Le Corbusier, comme l’entreprise Perret, les deux sont intéressés par la préfabrication, ils déposent des brevets. Pour les Perret, dans les années 1920 les brevets font partie de la stratégie de l’entreprise pour une opportunité, dans le présent, avec la reconstruction par des procédés industrialisés des zones sinistrées par la Première guerre mondiale, et au-delà, dans l’avenir, d’un mode nouveau de construction. Dès 1914, Le Corbusier dépose le brevet de sa maison « Dom-ino », construction préfabriquée et industrialisée d’éléments modulables.
La question de la préfabrication intéresse également un autre constructeur dans les années 1930, Jean Prouvé avec le métal.
Ces trois, Auguste Perret, Le Corbusier et Jean Prouvé, dont aucun ne possède le diplôme d’architecte, vont être des acteurs majeurs de l’architecture du XXème siècle. Il faut pourtant faire la distinction entre Perret et Prouvé d’une part, inventeurs et constructeurs, et Le Corbusier d’autre part, artiste et urbaniste.
Perret et Prouvé sont à la fois ingénieurs autodidactes, concepteurs mais surtout constructeurs, l’un avec le béton, l’autre avec l’acier. N’est-ce pas cette dernière fonction qui a manqué à Le Corbusier pour être un innovateur, comme il le fut pour l’urbanisme, dans l’acte de construire ?

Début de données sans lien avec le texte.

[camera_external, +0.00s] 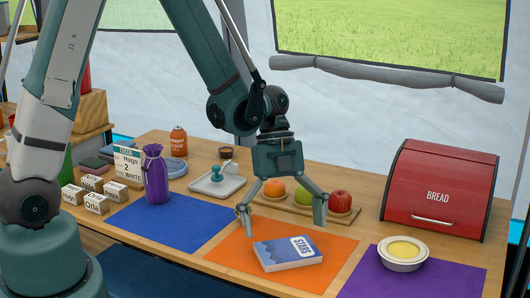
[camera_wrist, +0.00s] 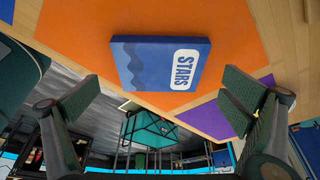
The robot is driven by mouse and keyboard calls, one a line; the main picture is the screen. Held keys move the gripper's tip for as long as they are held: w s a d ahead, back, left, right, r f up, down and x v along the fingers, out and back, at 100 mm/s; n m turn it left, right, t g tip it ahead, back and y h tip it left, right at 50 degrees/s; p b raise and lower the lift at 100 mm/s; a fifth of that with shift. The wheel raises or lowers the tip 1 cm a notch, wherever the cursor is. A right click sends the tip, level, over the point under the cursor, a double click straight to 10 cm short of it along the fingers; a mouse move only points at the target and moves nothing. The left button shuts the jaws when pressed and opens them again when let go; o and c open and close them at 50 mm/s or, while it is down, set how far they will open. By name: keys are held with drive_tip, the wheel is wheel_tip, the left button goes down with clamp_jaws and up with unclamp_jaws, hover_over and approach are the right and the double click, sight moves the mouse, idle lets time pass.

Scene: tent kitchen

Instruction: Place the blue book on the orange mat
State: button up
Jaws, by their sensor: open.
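The blue book (camera_external: 287,253), marked STARS, lies flat on the orange mat (camera_external: 232,262). In the wrist view the book (camera_wrist: 150,65) lies wholly over the orange mat (camera_wrist: 75,35), close to the mat's edge. My gripper (camera_external: 281,218) is open and empty above the far side of the book. Its two fingers are spread wide and apart from the book. In the wrist view the open fingers (camera_wrist: 160,98) frame the lower left and right, with the book above and between them.
A blue mat (camera_external: 180,228) lies left and a purple mat (camera_external: 450,278) right. A fruit board (camera_external: 270,204) is behind my gripper. A red bread box (camera_external: 440,195) stands back right.

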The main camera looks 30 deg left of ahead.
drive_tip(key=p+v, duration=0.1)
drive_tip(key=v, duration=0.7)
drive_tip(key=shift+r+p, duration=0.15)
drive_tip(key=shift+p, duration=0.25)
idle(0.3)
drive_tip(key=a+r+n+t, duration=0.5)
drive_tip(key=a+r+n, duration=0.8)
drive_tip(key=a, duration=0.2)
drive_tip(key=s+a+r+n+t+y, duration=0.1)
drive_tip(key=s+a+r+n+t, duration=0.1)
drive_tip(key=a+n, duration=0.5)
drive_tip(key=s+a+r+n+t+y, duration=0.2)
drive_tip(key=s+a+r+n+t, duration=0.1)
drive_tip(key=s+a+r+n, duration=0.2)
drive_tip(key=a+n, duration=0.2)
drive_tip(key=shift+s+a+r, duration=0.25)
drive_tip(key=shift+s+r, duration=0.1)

Quand Le Corbusier crée en 1943 un bureau d’études, l’At-Bat, ne cherche-t-il pas à se rapprocher du constructeur, c’est-à-dire avoir la maîtrise de l’acte de construire ? Maîtriser à la fois création (l’architecte), conception (l’ingénieur), construction (l’entrepreneur)… La maîtrise de cette dernière phase aura cependant manqué à Le Corbusier, d’ailleurs il délègue volontiers à Wogenscky les tâches de suivis de chantier en France, et à Pierre Jeanneret sur les chantiers de Chandigarh en Inde. Dans les années 1920, le jeune Charles-Edouard Jeanneret a échoué dans la reprise d’une fabrique de matériaux de bâtiment. Peut-être Le Corbusier, après l’At-Bat, caresse-t-il le projet de maîtriser totalement l’acte de construire, comme le feront Perret et Prouvé, pour lesquels il avait estime et admiration.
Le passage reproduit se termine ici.